When an employee has been dismissed for misconduct and brings a tribunal claim for unfair dismissal, it is usual for one of the parties to include the disciplinary policy in the bundle of evidence. Although this was missing in Tijani v House of Commons Commission (HCC), the EAT held that the tribunal was still entitled to find that the dismissal was fair given the evidence that the employer had presented.


Basic facts

Ms Tijani started work as a cleaner at the House of Commons in June 2015. She received a first written warning in December 2017 after arriving late for work on 17 out of 20 days. Despite being given a final written warning in April 2018 lasting 24 months and being told that further breaches could lead to dismissal, Ms Tijani was late on a further 50 occasions. After a disciplinary hearing in April 2019 at which she was accompanied by her trade union representative, she was dismissed in May that year.

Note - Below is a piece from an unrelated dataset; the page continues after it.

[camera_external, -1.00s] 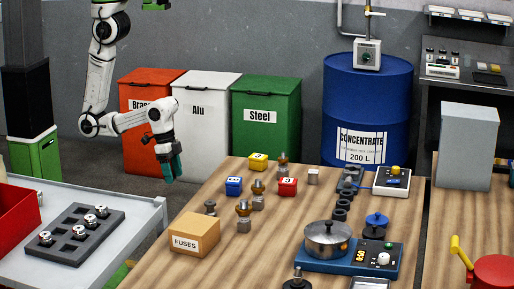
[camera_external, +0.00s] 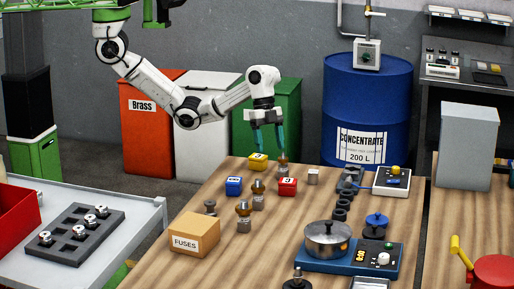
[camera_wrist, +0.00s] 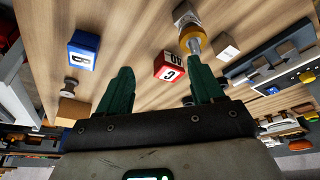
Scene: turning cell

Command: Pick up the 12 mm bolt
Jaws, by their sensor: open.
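Several metal bolt-like pieces stand on the wooden table: a back one (camera_external: 283,168), a brass-collared one (camera_external: 257,200), another brass-collared one (camera_external: 243,222) in front of it, and a small grey one (camera_external: 210,207) at the left. I cannot read any size, so I cannot tell which is the 12 mm bolt. My gripper (camera_external: 270,148) is open and empty, pointing down above the table's back edge, near the back piece. In the wrist view, my gripper's fingers (camera_wrist: 161,72) are apart, and a brass-collared piece (camera_wrist: 190,35) lies beyond the right fingertip.
A fuses box (camera_external: 190,236) is at the front left; a pot (camera_external: 328,240) on a blue unit is at the right. Bins stand behind the table.

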Ms Tijani lodged a tribunal claim for unfair dismissal on the basis that dismissal was not a proportionate response to the number of times on which she had been late and that others who had also been late had not been dismissed. Ms Tijani also complained that she had not been told how her “two or three minutes here or there” had impacted the business.


Tribunal decision

Noting that Ms Tijani was on a live final written warning, the tribunal concluded that it was reasonable for the HCC to take action in the circumstances. Although she was often late by only one or two minutes, her poor timekeeping was disruptive as her managers did not know whether she was just running late or whether they would have to find cover for her. It agreed with the HCC that it was also incumbent on employees not only to be present, but to be ready to work on time.

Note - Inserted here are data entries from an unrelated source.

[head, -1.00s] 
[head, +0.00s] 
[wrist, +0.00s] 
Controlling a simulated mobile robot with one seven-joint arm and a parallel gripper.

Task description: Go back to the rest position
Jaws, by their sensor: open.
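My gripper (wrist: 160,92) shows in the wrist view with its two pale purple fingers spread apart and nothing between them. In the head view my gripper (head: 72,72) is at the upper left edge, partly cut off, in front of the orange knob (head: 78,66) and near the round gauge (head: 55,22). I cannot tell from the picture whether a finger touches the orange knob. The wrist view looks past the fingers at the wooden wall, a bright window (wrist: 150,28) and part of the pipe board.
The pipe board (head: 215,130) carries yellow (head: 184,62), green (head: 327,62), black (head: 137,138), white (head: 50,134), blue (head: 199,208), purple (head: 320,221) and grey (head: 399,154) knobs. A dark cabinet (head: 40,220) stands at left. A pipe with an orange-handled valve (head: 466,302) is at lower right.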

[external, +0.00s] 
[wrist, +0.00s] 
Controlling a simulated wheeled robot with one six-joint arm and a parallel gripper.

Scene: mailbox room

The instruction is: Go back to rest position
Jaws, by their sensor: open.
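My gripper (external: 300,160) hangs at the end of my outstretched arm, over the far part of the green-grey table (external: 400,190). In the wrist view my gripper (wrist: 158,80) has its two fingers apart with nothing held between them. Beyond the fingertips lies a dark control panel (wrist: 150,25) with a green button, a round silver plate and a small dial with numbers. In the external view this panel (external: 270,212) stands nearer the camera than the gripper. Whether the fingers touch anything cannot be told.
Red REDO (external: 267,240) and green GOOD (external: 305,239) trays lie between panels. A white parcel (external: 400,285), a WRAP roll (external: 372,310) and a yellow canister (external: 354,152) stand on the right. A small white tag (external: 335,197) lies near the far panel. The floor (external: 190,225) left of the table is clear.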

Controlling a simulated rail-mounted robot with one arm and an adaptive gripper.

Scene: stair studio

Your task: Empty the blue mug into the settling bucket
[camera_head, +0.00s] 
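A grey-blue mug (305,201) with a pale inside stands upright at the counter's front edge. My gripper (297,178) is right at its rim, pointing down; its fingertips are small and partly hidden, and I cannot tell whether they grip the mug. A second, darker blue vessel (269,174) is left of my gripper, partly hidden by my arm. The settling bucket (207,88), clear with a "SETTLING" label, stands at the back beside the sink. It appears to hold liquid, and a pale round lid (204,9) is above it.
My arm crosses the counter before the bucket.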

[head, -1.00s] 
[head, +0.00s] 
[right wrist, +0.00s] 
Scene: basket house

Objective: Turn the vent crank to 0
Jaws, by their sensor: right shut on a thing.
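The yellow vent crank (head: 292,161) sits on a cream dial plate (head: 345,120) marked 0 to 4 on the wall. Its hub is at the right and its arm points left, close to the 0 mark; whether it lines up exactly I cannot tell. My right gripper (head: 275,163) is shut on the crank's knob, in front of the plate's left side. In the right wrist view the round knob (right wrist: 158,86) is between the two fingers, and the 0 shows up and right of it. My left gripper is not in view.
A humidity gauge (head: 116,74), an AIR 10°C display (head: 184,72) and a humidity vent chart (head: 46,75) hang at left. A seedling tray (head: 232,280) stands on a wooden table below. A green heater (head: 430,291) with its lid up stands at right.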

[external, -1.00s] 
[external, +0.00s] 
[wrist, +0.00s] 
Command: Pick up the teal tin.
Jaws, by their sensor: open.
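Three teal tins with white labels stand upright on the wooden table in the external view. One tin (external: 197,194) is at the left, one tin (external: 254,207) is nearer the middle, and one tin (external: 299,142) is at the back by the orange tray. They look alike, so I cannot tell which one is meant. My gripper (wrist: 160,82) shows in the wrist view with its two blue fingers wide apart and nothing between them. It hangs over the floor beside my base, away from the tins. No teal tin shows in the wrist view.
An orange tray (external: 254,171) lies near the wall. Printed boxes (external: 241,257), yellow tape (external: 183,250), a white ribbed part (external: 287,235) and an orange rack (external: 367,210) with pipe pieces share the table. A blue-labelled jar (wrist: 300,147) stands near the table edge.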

It rejected her argument that other colleagues who had been late had not been dismissed, not least because she had not been able to provide any names of anyone with a similar record of lateness to her. Conversely, the HCC provided evidence that five other employees who had disciplinary proceedings taken against them had all subsequently improved. Although the tribunal did not have a copy of HCC’s disciplinary policy, it accepted that poor timekeeping can generally be considered as misconduct and an employer is not obligated to prove to an employee that there has been actual damage arising out of their conduct. It therefore dismissed her claim.

Ms Tijani appealed on the basis that the tribunal judge could not measure the nature and extent of the alleged misconduct, nor the appropriate sanction for that misconduct, as he did not have a copy of the disciplinary policy. His conclusion that poor timekeeping was generally an issue of misconduct must, therefore, have been speculative. In addition, he had failed to test the evidence as to whether she had been treated differently from others in the same material circumstances.


EAT decision

Dismissing the appeal, the EAT held that although it was unfortunate that the tribunal was not provided with a copy of the disciplinary policy, there was no element of speculation in its conclusion that dismissal was a reasonable sanction in the circumstances. For instance, her employer had provided evidence as to the sheer number of occasions on which Ms Tijani was late; Ms Tijani had admitted her lateness; and she had also acknowledged that she had been warned that dismissal was a possibility if her timekeeping did not improve.

As for the argument that the tribunal had failed to look further into whether she had been treated differently from other colleagues, the EAT held that it was entitled to accept the employer’s evidence as truthful. Not only had Ms Tijani failed to provide any named comparators in her initial application form, but she had also failed to provide further details when asked to do so by the tribunal.